R: I think I’ll have to take a closer look at the Schrift. I’ve never read it, it’s just something I’ve had for awhile.
Secret Social and the Discovery of Hidden Treasure
Z: Are you a member of the Lord Jim Lodge?
R:
Yeah. It was something for show. There was nothing in writing. We
inserted $20 bucks into a piggy bank and you became a full member.
Z: No rings, badges?
R: No annual meeting, no nothing! Sometimes we get together and do things...
(We have found this after we’ve cleaned up the mess here...) We have found some drawings.
Z:Mmm.
R: And I brought them to show you. I had almost completely forgotten about them.
Z: It’s the classic hotel drawings.
R: I had the paper printed a while ago.
Z: I’ve seen the Hotel-Hotel series. The book that Koenig published. He definitely made a lot of drawings.
R: And he was fast!
This
is Annie Henry she has lived for over 100 years and she was here when
we opened. She’s over 110 now and I want her to come to the
anniversary. She will be the oldest person in Dawson City.
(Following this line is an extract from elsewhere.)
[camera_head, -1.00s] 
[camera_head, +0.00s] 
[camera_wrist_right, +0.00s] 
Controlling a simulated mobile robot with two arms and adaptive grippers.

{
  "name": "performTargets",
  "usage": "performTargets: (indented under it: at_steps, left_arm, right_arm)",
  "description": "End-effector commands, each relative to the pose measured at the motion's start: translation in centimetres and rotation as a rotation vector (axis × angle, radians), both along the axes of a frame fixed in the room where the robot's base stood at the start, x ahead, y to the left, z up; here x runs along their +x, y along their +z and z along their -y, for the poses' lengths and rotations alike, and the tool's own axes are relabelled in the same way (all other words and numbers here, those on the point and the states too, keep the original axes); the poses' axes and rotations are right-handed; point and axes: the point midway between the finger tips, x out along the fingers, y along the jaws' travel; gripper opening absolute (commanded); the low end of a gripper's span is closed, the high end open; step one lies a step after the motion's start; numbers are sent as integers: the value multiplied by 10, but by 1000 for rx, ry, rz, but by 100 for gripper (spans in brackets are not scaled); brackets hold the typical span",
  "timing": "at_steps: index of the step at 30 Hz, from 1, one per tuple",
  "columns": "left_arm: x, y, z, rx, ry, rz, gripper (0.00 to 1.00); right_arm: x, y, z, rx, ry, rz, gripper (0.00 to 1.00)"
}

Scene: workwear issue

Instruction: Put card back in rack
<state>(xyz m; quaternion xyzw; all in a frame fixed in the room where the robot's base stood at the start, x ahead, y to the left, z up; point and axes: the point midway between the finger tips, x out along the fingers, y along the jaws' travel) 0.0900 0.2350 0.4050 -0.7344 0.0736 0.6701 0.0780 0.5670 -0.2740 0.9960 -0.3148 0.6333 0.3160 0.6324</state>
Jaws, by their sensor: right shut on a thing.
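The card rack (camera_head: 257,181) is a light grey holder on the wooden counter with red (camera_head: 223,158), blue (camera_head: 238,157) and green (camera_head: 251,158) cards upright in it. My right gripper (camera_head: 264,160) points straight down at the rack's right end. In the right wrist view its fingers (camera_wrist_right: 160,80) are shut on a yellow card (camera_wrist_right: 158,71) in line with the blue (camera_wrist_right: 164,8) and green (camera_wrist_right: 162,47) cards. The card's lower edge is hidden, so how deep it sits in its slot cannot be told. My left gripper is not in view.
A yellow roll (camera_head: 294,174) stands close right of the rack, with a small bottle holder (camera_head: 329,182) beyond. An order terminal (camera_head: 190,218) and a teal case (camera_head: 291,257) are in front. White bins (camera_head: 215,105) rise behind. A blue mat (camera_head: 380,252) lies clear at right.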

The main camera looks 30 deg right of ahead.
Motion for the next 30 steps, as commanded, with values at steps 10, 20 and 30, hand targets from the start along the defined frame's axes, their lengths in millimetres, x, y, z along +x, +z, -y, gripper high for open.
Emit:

Z: Smiling teeth, handgun. Deadly combination.
R:
This is the Yukon Quest, a famous dog race. Larry had not won the race
that year. So Martin drew this portrait to wish him good luck for next
year.
R: Yeah, Guggieville.
Z:
Yeah, I stopped by this the other day. It’s hilarious that the
Guggenheim family was here around the turn of the century. And that the
people who run it know have no relationship, kind of like “Yeah, it’s
the goldrush so we’ll keep it.”
R: Angel parking! Not angle.
At
the time when he did them, we never thought much, just nice drawings.
He was a very close friend and never did I suspect that he was that
important of an artist. He was just a friend to me. And then we did the
subway system.
Z: Well, I
almost think that is more important. That it’s a discussion with your
friends, and then these things happen. That if it wasn’t for your
conversations and you being in Dawson City, this wouldn’t ever be going
on.
R: Write down your address and keep in communication
Z: I appreciate you taking the time to talk.
R: It has been very enjoyable…so far. I am very hung-over today. Too much crown royal.